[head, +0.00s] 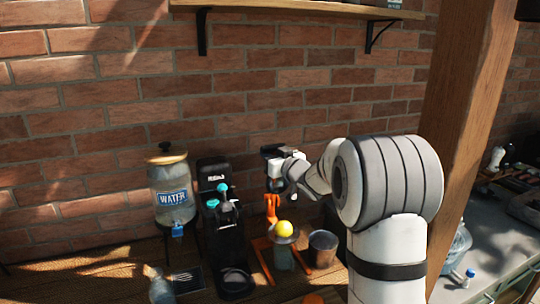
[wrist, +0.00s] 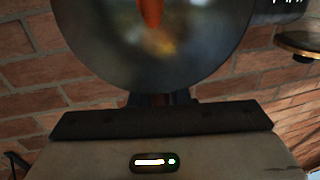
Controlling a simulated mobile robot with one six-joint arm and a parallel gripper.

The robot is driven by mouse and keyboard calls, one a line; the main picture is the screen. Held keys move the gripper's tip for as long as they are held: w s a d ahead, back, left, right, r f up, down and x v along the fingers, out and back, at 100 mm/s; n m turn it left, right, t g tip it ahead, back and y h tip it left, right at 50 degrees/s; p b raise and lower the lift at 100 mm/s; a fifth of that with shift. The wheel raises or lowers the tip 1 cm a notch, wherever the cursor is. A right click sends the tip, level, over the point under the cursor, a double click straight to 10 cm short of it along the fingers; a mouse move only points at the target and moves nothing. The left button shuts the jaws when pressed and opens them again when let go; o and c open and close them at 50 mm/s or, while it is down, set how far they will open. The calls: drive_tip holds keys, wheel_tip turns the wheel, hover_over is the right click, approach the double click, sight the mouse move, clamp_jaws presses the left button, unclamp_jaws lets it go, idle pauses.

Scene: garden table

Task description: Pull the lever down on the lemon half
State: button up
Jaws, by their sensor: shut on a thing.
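The lemon half (head: 284,228) shows as a yellow dome on the juicer in the head view, above a clear glass (head: 283,258). The orange juicer frame (head: 263,262) stands on the wooden table, and an orange upper part, apparently its lever (head: 271,207), rises behind the lemon. My gripper (head: 273,184) is above and slightly left of the lemon, shut on what looks like the lever; the grip itself is hard to make out. In the wrist view a round, shiny dark metal part (wrist: 150,60) with an orange strip fills the upper middle and hides the fingertips.
Left of the juicer stand a black machine (head: 222,235) with teal parts and a water dispenser (head: 172,200). A dark metal cup (head: 322,246) is close on the right. A wooden post (head: 465,110) rises further right, and a shelf (head: 300,9) hangs above.

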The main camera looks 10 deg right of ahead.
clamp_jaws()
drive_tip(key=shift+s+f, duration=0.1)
====
**What to work on**
Copy the listing over exactly, skipping the pictures it holds.

**Final result**
[head, +0.00s] 
[wrist, +0.00s] 
Controlling a simulated mobile robot with one six-joint arm and a parallel gripper.

The robot is driven by mouse and keyboard calls, one a line; the main picture is the screen. Held keys move the gripper's tip for as long as they are held: w s a d ahead, back, left, right, r f up, down and x v along the fingers, out and back, at 100 mm/s; n m turn it left, right, t g tip it ahead, back and y h tip it left, right at 50 degrees/s; p b raise and lower the lift at 100 mm/s; a fifth of that with shift. The wheel raises or lowers the tip 1 cm a notch, wherever the cursor is. A right click sends the tip, level, over the point under the cursor, a double click straight to 10 cm short of it along the fingers; a mouse move only points at the target and moves nothing. The left button shuts the jaws when pressed and opens them again when let go; o and c open and close them at 50 mm/s or, while it is down, set how far they will open. The calls: drive_tip holds keys, wheel_tip turns the wheel, hover_over is the right click, approach the double click, sight the mouse move, clamp_jaws presses the left button, unclamp_jaws lets it go, idle pauses.

Scene: garden table

Task description: Pull the lever down on the lemon half
State: button up
Jaws, by their sensor: shut on a thing.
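The lemon half (head: 284,228) shows as a yellow dome on the juicer in the head view, above a clear glass (head: 283,258). The orange juicer frame (head: 263,262) stands on the wooden table, and an orange upper part, apparently its lever (head: 271,207), rises behind the lemon. My gripper (head: 273,184) is above and slightly left of the lemon, shut on what looks like the lever; the grip itself is hard to make out. In the wrist view a round, shiny dark metal part (wrist: 150,60) with an orange strip fills the upper middle and hides the fingertips.
Left of the juicer stand a black machine (head: 222,235) with teal parts and a water dispenser (head: 172,200). A dark metal cup (head: 322,246) is close on the right. A wooden post (head: 465,110) rises further right, and a shelf (head: 300,9) hangs above.

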The main camera looks 10 deg right of ahead.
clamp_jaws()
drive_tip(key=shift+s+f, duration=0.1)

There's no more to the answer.